• THE PROBLEM:
Read the lines that follow and pick out every one containing the word "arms".

• DATA FOR THE TASK:
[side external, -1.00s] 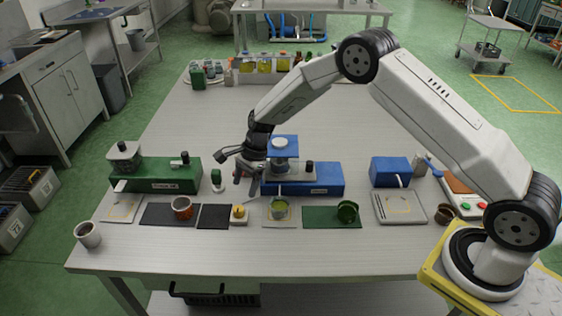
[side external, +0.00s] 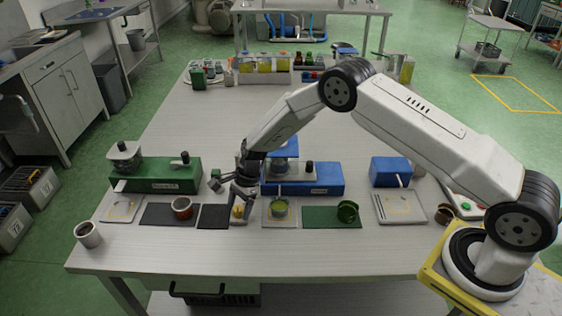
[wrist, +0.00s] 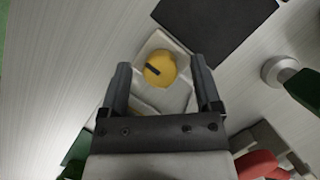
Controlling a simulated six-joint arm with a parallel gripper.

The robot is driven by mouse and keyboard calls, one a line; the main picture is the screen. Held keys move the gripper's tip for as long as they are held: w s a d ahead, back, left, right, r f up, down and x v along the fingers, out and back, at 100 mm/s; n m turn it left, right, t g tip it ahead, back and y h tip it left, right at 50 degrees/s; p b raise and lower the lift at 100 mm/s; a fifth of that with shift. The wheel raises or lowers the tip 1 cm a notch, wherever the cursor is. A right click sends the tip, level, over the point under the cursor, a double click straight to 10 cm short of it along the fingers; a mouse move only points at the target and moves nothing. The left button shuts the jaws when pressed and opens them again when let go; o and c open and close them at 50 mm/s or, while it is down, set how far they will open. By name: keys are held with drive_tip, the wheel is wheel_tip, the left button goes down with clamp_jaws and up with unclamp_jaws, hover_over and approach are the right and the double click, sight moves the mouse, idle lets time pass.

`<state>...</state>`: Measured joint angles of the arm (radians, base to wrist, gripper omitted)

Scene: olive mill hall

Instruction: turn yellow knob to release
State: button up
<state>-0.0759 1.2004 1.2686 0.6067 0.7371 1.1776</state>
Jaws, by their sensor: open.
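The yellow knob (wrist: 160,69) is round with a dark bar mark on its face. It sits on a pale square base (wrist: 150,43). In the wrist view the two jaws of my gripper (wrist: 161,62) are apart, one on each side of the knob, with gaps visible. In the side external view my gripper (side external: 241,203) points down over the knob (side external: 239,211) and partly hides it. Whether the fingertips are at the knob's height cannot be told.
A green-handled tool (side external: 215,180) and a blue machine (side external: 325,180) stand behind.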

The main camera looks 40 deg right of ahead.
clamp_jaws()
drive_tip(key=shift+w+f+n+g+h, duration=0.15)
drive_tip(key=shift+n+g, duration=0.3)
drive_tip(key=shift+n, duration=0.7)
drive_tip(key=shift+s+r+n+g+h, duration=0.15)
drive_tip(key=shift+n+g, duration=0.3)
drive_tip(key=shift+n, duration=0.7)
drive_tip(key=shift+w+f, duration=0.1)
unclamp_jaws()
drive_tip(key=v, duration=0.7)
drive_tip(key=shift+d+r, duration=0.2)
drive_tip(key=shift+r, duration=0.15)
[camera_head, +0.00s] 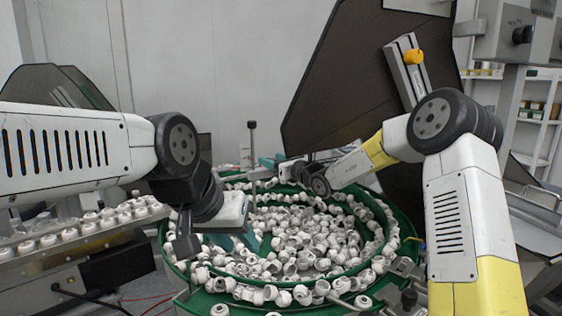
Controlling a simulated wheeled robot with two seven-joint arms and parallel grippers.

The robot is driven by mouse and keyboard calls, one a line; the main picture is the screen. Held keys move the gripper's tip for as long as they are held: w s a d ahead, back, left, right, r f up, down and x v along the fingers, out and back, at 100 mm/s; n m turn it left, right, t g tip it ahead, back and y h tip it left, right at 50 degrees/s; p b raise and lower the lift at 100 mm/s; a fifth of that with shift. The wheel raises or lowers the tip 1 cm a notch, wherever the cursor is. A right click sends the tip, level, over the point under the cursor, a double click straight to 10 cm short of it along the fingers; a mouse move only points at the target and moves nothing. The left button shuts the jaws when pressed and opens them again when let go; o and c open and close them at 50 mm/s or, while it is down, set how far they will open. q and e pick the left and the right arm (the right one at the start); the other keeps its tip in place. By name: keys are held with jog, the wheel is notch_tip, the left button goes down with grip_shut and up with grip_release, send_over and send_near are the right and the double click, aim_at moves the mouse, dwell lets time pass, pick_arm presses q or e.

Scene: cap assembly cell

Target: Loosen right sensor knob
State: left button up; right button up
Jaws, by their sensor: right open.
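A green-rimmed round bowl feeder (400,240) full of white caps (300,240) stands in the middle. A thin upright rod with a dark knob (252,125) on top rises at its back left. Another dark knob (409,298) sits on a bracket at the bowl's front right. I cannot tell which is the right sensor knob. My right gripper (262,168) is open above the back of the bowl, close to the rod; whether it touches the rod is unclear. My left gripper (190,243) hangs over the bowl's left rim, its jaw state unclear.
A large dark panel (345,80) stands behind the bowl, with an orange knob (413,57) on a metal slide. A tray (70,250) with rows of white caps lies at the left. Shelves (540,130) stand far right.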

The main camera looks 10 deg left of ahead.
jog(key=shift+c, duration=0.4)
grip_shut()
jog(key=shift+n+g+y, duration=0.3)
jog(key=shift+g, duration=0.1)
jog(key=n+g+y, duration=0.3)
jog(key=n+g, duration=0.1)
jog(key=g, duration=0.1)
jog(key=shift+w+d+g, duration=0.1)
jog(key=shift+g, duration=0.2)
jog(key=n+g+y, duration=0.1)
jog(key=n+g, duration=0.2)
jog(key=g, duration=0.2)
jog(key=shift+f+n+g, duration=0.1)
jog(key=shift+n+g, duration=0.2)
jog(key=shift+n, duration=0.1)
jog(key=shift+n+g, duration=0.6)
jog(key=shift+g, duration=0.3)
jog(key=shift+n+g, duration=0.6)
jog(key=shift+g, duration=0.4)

---

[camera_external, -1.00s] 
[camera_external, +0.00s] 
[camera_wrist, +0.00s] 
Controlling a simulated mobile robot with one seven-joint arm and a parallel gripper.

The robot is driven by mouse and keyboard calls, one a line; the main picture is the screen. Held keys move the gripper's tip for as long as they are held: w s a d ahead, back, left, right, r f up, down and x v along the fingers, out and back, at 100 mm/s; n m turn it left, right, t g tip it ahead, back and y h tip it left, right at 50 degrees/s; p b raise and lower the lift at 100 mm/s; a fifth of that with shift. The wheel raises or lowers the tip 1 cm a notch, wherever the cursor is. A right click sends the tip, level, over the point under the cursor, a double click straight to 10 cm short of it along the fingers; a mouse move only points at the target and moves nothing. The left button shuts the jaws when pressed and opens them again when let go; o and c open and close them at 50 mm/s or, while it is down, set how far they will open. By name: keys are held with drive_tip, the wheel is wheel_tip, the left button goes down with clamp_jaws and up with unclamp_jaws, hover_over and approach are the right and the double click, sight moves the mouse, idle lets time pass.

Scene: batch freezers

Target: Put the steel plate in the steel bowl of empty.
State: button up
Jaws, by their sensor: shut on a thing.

--

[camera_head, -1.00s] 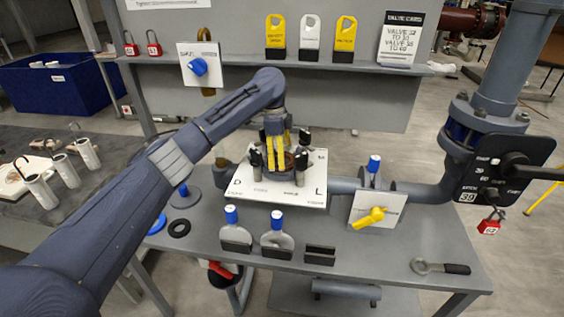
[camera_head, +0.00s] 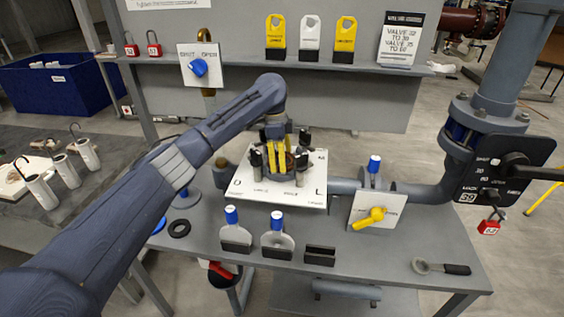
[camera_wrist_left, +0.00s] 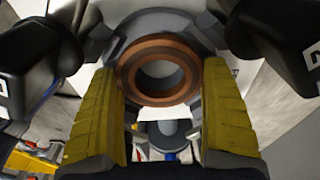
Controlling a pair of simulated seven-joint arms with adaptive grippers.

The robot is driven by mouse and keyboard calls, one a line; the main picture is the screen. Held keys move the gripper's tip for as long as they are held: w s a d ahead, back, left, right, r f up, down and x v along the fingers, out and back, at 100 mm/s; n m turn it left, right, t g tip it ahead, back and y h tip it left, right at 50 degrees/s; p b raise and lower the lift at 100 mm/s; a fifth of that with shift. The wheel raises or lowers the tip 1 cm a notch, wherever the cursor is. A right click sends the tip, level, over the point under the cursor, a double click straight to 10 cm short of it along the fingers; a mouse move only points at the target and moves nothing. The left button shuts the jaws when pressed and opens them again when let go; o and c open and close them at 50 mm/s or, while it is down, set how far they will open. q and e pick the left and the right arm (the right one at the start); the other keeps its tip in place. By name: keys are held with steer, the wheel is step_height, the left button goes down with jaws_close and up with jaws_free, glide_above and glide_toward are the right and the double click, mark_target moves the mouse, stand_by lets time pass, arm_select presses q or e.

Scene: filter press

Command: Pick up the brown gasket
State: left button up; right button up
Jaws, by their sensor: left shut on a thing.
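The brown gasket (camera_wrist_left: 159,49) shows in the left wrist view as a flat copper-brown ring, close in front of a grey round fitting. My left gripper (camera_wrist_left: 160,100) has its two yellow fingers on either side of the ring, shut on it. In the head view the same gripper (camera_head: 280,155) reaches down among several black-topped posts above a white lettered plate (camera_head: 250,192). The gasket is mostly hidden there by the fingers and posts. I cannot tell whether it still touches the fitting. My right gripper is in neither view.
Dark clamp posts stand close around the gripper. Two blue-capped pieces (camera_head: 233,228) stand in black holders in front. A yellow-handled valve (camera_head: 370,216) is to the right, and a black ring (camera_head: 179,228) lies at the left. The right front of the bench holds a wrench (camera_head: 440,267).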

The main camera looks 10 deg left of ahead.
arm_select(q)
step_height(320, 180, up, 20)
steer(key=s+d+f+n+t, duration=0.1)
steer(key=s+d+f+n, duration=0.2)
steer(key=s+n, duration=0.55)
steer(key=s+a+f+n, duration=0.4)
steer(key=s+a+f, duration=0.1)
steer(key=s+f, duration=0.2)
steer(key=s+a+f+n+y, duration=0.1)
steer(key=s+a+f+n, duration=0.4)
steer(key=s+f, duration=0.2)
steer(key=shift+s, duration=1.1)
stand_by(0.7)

• SOLUTION TO THIS PROBLEM:
Controlling a simulated wheeled robot with two seven-joint arms and parallel grippers.
Controlling a pair of simulated seven-joint arms with adaptive grippers.

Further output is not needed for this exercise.